> TASK
Without altering anything, output the material below.

> RECORDS PROVIDED

|---|

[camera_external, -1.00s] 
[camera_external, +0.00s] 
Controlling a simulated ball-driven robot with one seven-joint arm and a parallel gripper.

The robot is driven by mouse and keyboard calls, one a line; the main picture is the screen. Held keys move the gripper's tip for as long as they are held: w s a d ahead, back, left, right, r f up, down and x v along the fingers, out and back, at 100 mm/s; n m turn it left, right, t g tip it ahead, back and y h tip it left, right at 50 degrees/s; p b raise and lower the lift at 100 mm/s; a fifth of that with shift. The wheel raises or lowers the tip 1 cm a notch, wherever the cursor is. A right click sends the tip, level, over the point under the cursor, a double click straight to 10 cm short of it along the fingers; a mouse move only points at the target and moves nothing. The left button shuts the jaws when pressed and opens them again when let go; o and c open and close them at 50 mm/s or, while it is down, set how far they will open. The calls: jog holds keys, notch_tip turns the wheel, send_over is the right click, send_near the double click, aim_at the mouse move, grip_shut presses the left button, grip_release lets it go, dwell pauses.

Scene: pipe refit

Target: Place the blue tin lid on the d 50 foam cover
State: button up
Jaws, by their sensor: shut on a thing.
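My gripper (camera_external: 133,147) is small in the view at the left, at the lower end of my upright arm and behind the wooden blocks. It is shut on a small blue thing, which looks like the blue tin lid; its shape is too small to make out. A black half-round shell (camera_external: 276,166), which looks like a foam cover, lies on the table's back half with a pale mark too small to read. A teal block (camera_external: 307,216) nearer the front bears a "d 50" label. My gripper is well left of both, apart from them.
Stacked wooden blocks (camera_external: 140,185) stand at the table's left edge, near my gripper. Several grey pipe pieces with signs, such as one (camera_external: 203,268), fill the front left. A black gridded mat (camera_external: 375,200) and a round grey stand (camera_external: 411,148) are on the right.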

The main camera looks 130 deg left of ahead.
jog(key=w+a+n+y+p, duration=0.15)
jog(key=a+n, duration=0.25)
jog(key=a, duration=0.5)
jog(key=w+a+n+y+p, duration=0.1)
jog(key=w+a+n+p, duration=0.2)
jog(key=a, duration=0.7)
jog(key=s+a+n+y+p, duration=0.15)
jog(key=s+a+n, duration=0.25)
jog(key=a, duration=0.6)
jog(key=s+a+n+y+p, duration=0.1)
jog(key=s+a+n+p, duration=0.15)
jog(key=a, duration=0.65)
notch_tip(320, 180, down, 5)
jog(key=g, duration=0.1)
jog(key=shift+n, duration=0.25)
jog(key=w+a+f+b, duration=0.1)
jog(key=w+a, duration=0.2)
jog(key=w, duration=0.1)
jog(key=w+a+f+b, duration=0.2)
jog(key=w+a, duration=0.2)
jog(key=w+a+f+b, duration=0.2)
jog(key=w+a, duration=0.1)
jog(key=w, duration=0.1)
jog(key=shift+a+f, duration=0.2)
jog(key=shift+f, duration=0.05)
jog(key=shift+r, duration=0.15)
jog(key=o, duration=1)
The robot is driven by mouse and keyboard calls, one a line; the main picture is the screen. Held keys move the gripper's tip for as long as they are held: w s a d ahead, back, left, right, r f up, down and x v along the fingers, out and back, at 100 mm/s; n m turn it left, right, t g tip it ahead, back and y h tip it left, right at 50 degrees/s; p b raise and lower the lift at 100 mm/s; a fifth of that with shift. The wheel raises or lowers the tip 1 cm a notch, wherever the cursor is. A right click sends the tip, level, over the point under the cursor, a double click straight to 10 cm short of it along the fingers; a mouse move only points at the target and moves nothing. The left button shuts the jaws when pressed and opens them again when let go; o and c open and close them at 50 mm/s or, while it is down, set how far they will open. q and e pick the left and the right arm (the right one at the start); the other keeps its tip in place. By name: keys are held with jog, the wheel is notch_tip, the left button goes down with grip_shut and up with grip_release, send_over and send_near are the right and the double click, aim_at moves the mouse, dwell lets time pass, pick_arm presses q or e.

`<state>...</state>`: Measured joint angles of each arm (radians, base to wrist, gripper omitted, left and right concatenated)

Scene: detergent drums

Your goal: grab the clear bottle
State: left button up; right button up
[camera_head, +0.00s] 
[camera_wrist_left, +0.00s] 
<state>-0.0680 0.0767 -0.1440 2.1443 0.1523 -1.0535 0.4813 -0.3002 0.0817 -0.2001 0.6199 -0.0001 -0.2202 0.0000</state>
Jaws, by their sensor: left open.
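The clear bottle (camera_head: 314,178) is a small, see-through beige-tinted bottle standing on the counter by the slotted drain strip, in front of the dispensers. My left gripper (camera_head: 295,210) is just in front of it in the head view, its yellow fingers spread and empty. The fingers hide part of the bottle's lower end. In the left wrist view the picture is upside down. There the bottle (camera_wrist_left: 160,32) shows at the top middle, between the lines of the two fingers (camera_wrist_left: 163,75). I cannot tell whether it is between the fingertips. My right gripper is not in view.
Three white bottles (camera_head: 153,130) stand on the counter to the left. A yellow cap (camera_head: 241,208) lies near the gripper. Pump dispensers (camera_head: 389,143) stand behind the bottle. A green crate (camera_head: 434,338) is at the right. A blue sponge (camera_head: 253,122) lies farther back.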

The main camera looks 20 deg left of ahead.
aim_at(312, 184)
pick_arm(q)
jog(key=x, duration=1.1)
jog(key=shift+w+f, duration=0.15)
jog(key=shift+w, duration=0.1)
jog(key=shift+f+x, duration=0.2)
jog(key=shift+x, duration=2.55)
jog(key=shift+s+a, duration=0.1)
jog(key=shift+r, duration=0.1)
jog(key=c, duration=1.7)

|---|

> ANSWER IN FULL
[camera_external, -1.00s] 
[camera_external, +0.00s] 
Controlling a simulated ball-driven robot with one seven-joint arm and a parallel gripper.

The robot is driven by mouse and keyboard calls, one a line; the main picture is the screen. Held keys move the gripper's tip for as long as they are held: w s a d ahead, back, left, right, r f up, down and x v along the fingers, out and back, at 100 mm/s; n m turn it left, right, t g tip it ahead, back and y h tip it left, right at 50 degrees/s; p b raise and lower the lift at 100 mm/s; a fifth of that with shift. The wheel raises or lowers the tip 1 cm a notch, wherever the cursor is. A right click sends the tip, level, over the point under the cursor, a double click straight to 10 cm short of it along the fingers; a mouse move only points at the target and moves nothing. The left button shuts the jaws when pressed and opens them again when let go; o and c open and close them at 50 mm/s or, while it is down, set how far they will open. The calls: jog holds keys, notch_tip turns the wheel, send_over is the right click, send_near the double click, aim_at the mouse move, grip_shut presses the left button, grip_release lets it go, dwell pauses.

Scene: pipe refit

Target: Place the blue tin lid on the d 50 foam cover
State: button up
Jaws, by their sensor: shut on a thing.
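My gripper (camera_external: 133,147) is small in the view at the left, at the lower end of my upright arm and behind the wooden blocks. It is shut on a small blue thing, which looks like the blue tin lid; its shape is too small to make out. A black half-round shell (camera_external: 276,166), which looks like a foam cover, lies on the table's back half with a pale mark too small to read. A teal block (camera_external: 307,216) nearer the front bears a "d 50" label. My gripper is well left of both, apart from them.
Stacked wooden blocks (camera_external: 140,185) stand at the table's left edge, near my gripper. Several grey pipe pieces with signs, such as one (camera_external: 203,268), fill the front left. A black gridded mat (camera_external: 375,200) and a round grey stand (camera_external: 411,148) are on the right.

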The main camera looks 130 deg left of ahead.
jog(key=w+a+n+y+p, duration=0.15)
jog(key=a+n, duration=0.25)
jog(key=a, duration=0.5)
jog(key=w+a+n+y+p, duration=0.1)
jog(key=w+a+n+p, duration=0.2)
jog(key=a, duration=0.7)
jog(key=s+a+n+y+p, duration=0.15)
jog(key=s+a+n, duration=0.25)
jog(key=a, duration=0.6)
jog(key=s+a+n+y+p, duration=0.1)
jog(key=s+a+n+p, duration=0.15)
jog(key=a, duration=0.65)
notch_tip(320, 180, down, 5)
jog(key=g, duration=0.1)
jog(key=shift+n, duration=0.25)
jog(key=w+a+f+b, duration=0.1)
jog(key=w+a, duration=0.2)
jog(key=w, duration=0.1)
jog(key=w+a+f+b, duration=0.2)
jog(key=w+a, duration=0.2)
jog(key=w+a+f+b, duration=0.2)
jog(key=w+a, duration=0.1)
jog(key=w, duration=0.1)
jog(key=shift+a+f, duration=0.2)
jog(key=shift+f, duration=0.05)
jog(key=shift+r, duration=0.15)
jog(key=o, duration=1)
The robot is driven by mouse and keyboard calls, one a line; the main picture is the screen. Held keys move the gripper's tip for as long as they are held: w s a d ahead, back, left, right, r f up, down and x v along the fingers, out and back, at 100 mm/s; n m turn it left, right, t g tip it ahead, back and y h tip it left, right at 50 degrees/s; p b raise and lower the lift at 100 mm/s; a fifth of that with shift. The wheel raises or lowers the tip 1 cm a notch, wherever the cursor is. A right click sends the tip, level, over the point under the cursor, a double click straight to 10 cm short of it along the fingers; a mouse move only points at the target and moves nothing. The left button shuts the jaws when pressed and opens them again when let go; o and c open and close them at 50 mm/s or, while it is down, set how far they will open. q and e pick the left and the right arm (the right one at the start); the other keeps its tip in place. By name: keys are held with jog, the wheel is notch_tip, the left button goes down with grip_shut and up with grip_release, send_over and send_near are the right and the double click, aim_at moves the mouse, dwell lets time pass, pick_arm presses q or e.

`<state>...</state>`: Measured joint angles of each arm (radians, base to wrist, gripper omitted, left and right concatenated)

Scene: detergent drums

Your goal: grab the clear bottle
State: left button up; right button up
[camera_head, +0.00s] 
[camera_wrist_left, +0.00s] 
<state>-0.0680 0.0767 -0.1440 2.1443 0.1523 -1.0535 0.4813 -0.3002 0.0817 -0.2001 0.6199 -0.0001 -0.2202 0.0000</state>
Jaws, by their sensor: left open.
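The clear bottle (camera_head: 314,178) is a small, see-through beige-tinted bottle standing on the counter by the slotted drain strip, in front of the dispensers. My left gripper (camera_head: 295,210) is just in front of it in the head view, its yellow fingers spread and empty. The fingers hide part of the bottle's lower end. In the left wrist view the picture is upside down. There the bottle (camera_wrist_left: 160,32) shows at the top middle, between the lines of the two fingers (camera_wrist_left: 163,75). I cannot tell whether it is between the fingertips. My right gripper is not in view.
Three white bottles (camera_head: 153,130) stand on the counter to the left. A yellow cap (camera_head: 241,208) lies near the gripper. Pump dispensers (camera_head: 389,143) stand behind the bottle. A green crate (camera_head: 434,338) is at the right. A blue sponge (camera_head: 253,122) lies farther back.

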The main camera looks 20 deg left of ahead.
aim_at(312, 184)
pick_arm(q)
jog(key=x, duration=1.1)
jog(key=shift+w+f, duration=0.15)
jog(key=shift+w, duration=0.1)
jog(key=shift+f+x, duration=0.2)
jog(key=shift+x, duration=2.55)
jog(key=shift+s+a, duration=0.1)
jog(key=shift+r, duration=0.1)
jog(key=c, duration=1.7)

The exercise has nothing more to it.